Estimates of the cost of the L.A. fires range from $50 billion to $250 billion or more. Some experts suggest this will be the most expensive disaster in U.S. history. The final costs will take some time to fully tabulate. But there can be no doubt that this fire is yet another warning and yet another invitation to do the single most obvious and powerful thing to limit the destruction: stop building new fossil fuel projects and dramatically cut back on burning fossil fuels.
As 21st-century fire expert John Vaillant said as entire neighbourhoods were being devoured by flames, “the L.A. fires, as shocking as their damage is to behold, and as traumatizing as they are for those affected by them, are just one manifestation of the atmospheric monster that fossil fuel emissions have loosed upon the world.”
If you live in British Columbia or many other parts of the country, you will know — perhaps, in a searing personal way — the overpowering destructive force of fires in this time of climate emergency.
But, despite one harrowing warning after another, here in Canada, the B.C. government is sending signals that it is on the verge of a massive expansion of the liquefied natural gas (LNG) industry. That would be pure madness for both climate and affordability reasons.
LNG’s carbon footprint is even worse than coal’s and displaces renewable energy (not coal, as the industry and their political champions claim). Thanks to a recent think-tank report, we know the cost of the climate damage that would result from B.C. proceeding with the LNG projects now underway or proposed.
If all seven projects analyzed in the report are built, they would cause more than $1 trillion in climate damage (using the social cost of carbon, a tool widely accepted by the B.C. and other governments). It’s a mind-boggling figure, and to know what that really looks like, we need look no further than L.A. And then, multiply by four or five.
B.C.’s LNG projects would wreak hellish havoc, and yet, they are being actively considered and promoted by a government that takes the climate crisis seriously in many ways.
To add insult to injury, there is a truly cynical shell game at the core of the marketing push and political spin about LNG in B.C. Politicians and industry are touting the benefits of spending billions of dollars (your dollars) to electrify LNG production, in order to reduce emissions in the province.
But overall emissions would not be reduced one iota. The atmosphere doesn’t care where emissions happen. It just counts them and then, it rains down catastrophically.
It takes a significant amount of gas to make LNG. But if you use massive amounts of electricity instead, (the equivalent of 8.4 Site C dams would be needed to electrify all projects under consideration in B.C.), then the gas that would otherwise be used in the industrial production of LNG is available for export. It would then be burned in importing countries, emitting greenhouse gases, of course, and making a mockery of “net zero” claims made by politicians and industry.
These are more than mere political and economic decisions. Given the existential gravity of the intensifying climate crisis, they're also moral decisions. Or, if the choice is to simply pour more fuel on the fire, they’re not moral decisions at all.

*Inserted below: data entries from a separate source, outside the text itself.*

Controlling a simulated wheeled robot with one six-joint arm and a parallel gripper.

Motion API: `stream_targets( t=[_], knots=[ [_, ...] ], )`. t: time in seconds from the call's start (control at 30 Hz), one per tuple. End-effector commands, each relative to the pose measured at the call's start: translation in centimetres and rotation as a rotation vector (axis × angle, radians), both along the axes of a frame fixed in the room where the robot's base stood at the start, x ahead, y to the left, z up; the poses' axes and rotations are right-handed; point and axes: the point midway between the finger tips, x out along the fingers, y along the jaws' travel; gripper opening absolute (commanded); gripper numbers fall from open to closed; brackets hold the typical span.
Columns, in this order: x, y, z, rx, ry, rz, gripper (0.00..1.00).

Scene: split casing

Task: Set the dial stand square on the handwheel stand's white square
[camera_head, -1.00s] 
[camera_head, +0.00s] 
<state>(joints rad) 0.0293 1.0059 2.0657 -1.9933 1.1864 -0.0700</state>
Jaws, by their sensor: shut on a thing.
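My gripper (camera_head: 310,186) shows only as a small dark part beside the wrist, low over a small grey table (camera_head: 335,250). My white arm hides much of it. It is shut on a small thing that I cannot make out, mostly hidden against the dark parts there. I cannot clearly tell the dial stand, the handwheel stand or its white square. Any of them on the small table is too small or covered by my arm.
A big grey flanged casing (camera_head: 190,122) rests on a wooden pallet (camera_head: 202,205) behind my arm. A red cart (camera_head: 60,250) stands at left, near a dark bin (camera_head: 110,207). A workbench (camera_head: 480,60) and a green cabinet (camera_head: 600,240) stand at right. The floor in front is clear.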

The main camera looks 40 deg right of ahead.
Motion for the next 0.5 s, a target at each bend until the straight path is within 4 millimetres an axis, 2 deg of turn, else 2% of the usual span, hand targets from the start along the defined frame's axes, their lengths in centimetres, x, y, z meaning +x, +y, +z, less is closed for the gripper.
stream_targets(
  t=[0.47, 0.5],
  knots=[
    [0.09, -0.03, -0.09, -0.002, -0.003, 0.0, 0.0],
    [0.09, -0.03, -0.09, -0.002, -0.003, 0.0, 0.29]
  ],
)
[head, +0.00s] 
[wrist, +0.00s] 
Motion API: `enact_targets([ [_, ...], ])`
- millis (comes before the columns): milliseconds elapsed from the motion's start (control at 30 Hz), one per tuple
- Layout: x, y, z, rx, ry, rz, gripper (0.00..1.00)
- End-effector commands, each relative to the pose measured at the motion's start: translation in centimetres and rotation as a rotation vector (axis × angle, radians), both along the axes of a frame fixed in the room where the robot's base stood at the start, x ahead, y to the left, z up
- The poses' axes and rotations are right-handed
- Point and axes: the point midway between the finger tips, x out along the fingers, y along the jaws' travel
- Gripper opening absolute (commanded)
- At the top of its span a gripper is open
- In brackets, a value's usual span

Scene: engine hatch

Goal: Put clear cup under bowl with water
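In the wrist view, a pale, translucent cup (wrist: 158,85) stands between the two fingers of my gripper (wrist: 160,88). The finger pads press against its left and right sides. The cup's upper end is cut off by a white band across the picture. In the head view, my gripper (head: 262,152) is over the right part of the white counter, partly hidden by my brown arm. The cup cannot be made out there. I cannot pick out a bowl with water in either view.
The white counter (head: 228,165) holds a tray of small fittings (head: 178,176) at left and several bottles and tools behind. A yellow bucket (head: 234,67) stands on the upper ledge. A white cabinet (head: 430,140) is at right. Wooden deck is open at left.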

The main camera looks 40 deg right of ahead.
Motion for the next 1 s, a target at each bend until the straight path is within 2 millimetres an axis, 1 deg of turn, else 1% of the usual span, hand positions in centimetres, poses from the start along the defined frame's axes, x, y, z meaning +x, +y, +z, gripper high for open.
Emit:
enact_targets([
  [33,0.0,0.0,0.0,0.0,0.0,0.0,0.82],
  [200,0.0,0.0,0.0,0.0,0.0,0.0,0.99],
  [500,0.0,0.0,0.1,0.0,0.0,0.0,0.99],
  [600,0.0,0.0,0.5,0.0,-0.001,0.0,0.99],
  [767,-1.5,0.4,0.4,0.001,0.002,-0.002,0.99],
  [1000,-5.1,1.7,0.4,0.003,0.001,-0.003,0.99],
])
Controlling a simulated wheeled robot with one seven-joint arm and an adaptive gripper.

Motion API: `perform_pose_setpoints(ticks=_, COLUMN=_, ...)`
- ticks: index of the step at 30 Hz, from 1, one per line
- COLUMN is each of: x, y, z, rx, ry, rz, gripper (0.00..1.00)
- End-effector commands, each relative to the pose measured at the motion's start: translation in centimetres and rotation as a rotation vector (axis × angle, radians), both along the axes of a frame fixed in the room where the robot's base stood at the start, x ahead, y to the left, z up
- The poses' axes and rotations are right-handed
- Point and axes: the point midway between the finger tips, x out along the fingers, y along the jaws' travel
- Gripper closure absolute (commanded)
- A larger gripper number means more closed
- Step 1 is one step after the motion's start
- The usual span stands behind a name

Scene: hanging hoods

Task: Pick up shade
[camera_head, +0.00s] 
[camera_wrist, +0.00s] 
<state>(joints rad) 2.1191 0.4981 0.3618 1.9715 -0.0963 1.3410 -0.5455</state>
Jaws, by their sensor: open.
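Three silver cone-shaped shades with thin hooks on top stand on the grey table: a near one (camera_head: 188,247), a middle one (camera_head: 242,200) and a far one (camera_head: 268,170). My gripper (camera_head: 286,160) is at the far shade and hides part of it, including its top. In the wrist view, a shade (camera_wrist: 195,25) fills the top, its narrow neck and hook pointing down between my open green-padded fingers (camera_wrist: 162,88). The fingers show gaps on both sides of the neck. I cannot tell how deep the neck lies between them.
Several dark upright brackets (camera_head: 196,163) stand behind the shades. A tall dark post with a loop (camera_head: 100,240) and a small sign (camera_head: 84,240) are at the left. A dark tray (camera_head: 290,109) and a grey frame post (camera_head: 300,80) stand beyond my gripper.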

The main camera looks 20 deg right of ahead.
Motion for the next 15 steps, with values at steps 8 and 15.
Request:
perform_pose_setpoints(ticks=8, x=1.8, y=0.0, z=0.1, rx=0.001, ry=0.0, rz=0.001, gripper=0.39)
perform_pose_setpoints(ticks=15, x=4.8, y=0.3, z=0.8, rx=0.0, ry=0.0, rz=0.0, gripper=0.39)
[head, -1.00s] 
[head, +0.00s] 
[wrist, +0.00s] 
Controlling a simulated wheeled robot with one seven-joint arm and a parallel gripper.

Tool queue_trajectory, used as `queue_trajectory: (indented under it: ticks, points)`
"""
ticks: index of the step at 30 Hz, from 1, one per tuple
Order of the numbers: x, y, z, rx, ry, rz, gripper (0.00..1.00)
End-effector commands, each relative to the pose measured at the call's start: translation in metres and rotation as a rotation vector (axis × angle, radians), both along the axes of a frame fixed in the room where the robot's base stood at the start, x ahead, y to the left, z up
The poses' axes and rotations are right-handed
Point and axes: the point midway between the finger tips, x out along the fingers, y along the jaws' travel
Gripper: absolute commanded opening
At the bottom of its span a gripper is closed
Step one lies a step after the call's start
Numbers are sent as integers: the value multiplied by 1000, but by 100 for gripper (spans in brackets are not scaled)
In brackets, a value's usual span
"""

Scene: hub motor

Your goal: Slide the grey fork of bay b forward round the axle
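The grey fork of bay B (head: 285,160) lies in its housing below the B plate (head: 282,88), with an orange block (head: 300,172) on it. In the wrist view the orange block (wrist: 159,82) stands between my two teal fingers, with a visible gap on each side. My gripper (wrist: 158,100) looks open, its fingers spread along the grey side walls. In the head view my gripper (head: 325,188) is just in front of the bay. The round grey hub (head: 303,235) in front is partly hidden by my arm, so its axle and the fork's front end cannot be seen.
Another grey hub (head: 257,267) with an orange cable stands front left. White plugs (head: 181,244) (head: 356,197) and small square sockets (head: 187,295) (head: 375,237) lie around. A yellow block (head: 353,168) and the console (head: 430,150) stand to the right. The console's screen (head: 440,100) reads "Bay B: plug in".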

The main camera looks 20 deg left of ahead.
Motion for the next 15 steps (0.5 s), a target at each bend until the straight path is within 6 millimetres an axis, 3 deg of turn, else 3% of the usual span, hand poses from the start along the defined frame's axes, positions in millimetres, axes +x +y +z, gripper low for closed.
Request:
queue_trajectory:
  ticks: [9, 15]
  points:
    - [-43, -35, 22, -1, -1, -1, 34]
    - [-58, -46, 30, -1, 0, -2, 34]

John Young is the LNG senior strategist at Climate Action Network Canada.
Comments
BC LNG. Isn't Canada's leadership simply wonderful. Next BC will find the big tap Trump wants to turn on to bring all the fresh water that California needs, to put our the fires, all the while facing severe drought
LNG proponents ignore the fact that demand is already decreasing. As for fresh water to the U.S., I think it's likely to come from Alberta, which of course will be just dandy in Smith's book.